Selain itu, terdapat pengusaha lain yang terkenal berasal dari Sungai Jingah yakni Hadji Koetoei atau Haji Kutui. Beliau memiliki usaha yakni dok tempat pembuatan kapal di wilayah Sungai Jingah. Dok tempat pembuatan kapal sungai telah lama menjadi tradisi masyarakat di Kota Banjarmasin.
Ditinjau dari kurun waktu pembangunan rumah-rumah yang ada di kawasan ini dibangun sekitar awal hingga pertengahan Abad 19. Bangunan arsitektur rumah panggung dengan bahan bangunan didominasi kayu ulin. Lalu lintas jalur sungai dan pelayaran antar daerah hingga saat ini masih bisa dilakukan, hanya saja perahu tertentu karena konstruksi ketinggian jembatan yang kadang kurang mendukung/terlalu rendah sehingga menghalangi lalu lintas perahu besar yang melintas khususnya di saat air sungai pasang.

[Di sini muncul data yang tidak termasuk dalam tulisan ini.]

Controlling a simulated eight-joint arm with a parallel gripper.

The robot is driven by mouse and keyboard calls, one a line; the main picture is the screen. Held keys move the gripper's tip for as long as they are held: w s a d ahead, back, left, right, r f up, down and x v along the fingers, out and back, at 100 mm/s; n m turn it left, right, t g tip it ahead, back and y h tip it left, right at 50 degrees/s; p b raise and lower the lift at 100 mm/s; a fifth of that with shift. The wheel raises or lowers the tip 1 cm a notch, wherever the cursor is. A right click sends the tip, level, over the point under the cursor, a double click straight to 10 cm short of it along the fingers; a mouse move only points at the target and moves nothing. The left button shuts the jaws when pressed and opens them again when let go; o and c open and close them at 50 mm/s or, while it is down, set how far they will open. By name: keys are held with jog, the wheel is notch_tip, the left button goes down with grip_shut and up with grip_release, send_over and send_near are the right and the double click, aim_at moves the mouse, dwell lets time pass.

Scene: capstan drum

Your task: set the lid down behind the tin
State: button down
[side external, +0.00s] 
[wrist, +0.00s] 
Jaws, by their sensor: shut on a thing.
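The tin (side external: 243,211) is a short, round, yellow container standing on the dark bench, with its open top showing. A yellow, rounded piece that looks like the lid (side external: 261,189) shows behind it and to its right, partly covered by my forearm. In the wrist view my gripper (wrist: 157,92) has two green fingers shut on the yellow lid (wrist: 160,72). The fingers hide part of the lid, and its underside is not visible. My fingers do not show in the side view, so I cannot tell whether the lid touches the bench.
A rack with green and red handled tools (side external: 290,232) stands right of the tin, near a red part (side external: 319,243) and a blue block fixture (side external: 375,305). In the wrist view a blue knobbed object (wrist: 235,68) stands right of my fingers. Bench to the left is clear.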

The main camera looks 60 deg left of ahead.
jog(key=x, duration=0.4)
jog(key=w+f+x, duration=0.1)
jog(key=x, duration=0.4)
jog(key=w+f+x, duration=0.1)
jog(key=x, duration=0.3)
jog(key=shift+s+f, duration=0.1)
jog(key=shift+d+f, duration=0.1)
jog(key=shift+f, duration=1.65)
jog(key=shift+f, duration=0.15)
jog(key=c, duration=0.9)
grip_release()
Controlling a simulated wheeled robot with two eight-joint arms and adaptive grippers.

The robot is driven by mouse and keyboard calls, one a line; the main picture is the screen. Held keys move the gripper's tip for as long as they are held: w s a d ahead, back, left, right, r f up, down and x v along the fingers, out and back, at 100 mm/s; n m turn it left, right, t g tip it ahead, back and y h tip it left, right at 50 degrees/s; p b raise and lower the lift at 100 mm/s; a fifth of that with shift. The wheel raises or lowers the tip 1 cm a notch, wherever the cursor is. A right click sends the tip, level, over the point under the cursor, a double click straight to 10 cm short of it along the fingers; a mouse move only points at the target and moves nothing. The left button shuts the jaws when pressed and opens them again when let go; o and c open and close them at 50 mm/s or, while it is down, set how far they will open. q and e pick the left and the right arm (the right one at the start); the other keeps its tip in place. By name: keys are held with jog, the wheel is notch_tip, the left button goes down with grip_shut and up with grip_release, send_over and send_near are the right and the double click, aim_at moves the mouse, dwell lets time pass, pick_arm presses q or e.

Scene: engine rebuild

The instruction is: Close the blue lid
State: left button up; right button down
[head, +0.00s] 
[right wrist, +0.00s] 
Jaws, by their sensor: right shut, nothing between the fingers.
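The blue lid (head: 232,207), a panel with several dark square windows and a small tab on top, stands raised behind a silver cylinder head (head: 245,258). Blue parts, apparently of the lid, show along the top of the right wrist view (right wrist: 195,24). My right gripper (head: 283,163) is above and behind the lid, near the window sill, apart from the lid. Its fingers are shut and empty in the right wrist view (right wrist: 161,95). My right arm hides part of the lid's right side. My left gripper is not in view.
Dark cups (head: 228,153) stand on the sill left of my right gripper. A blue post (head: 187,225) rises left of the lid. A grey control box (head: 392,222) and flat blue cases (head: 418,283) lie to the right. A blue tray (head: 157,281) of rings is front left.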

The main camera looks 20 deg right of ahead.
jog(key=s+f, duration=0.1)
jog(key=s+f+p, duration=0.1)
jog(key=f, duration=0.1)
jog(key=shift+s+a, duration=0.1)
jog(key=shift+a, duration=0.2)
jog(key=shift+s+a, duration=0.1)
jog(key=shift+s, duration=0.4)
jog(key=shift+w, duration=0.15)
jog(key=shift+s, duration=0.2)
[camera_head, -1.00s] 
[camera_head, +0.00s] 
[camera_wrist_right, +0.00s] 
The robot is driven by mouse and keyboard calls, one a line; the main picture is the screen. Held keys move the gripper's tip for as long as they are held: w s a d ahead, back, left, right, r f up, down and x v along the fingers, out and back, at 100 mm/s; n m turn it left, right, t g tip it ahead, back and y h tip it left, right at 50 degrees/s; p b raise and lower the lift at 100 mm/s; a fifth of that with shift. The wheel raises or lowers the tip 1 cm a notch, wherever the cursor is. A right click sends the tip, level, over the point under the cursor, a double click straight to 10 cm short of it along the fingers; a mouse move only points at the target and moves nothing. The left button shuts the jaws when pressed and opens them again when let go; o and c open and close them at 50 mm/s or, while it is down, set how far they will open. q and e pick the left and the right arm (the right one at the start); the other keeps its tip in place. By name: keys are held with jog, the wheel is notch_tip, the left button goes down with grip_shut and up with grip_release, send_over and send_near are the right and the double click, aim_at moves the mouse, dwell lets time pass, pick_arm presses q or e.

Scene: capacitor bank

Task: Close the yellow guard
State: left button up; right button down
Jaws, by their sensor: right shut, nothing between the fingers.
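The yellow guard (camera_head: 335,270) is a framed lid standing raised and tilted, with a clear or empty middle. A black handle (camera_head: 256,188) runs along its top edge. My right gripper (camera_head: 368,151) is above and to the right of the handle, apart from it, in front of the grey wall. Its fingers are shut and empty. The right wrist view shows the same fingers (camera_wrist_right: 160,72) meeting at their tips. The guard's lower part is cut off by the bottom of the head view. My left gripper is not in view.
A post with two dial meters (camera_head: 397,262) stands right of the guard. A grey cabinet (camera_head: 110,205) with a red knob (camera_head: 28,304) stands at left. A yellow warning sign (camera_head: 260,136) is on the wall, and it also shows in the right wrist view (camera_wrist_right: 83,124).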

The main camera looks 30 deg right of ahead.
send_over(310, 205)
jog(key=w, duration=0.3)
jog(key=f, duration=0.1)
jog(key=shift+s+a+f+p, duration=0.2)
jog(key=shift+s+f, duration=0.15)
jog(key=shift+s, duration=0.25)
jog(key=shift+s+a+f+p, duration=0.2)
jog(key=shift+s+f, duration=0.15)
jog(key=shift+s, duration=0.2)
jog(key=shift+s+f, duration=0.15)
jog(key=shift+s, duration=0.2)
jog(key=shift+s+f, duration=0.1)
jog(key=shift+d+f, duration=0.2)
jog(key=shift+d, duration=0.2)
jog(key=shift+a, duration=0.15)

Kampung Sungai Jingah, tertulis dalam register Pemerintah Hindia Belanda tentang kampung-kampung yang terletak di sepanjang Sungai Martapura ke Sungai Barito. Khususnya di wilayah Bandjermasin en Ommelanden. Pendataan ini dilakukan .G. Stemler pada akhir bulan Desember 1886 dan dibukukan dalam buku Jaarboek van het mijnwezen in Nederlandsch Oost-Indie, volume 22, tahun 1893.7
Nama Kampung SungaiJingah ditulis dengan Soengei Djingga. Kemudian dalam laporan South Coast Of Kalimantan From Tanjung Puting To Selat Laut, Sailing Directions for Celebes, Southeast Borneo, Java (except from Java Head to Batavia), and Islands East of Java yang dirilis Hydrographic Office, 1935, juga memberikan beberapa informasi tentang Sungai Jingah.
Peneliti sejarah dari Balitbanda Kalsel, Wajidi Amberi, mencatat Kampung Sungai Jingah awalnya sangat luas. Wilayahnya membentang dari Kampung Teluk Masjid (bekas lokasi Masjid Jami) hingga Kampung Kenanga (lokasi Museum Wasaka sekarang).
Karenanya, kampung-kampung yang ada sekarang, seperti kampung Teluk Masjid, Teluk Kubur, Kubah Surgi Mufti, hingga Kampung Kenanga secara administratif berada di kawasan Jingah. Dalam perkembangannya, penyebutan wilayah Sungai Jingah mulai menyempit.
Wilayah kampung ini hanya mencakup kawasan kampung di sepanjang jalan Sungai Jingah. Apalagi kawasan Jalan Sungai Jingah kini juga terbagi atas dua kelurahan yakni Kelurahan Sungai Jingah dan Kelurahan Surgi Mufti. Kampung Sungai Jingah yang menjadi bagian dari Kelurahan Surgi Mufti disebut Kampung Surgi Mufti.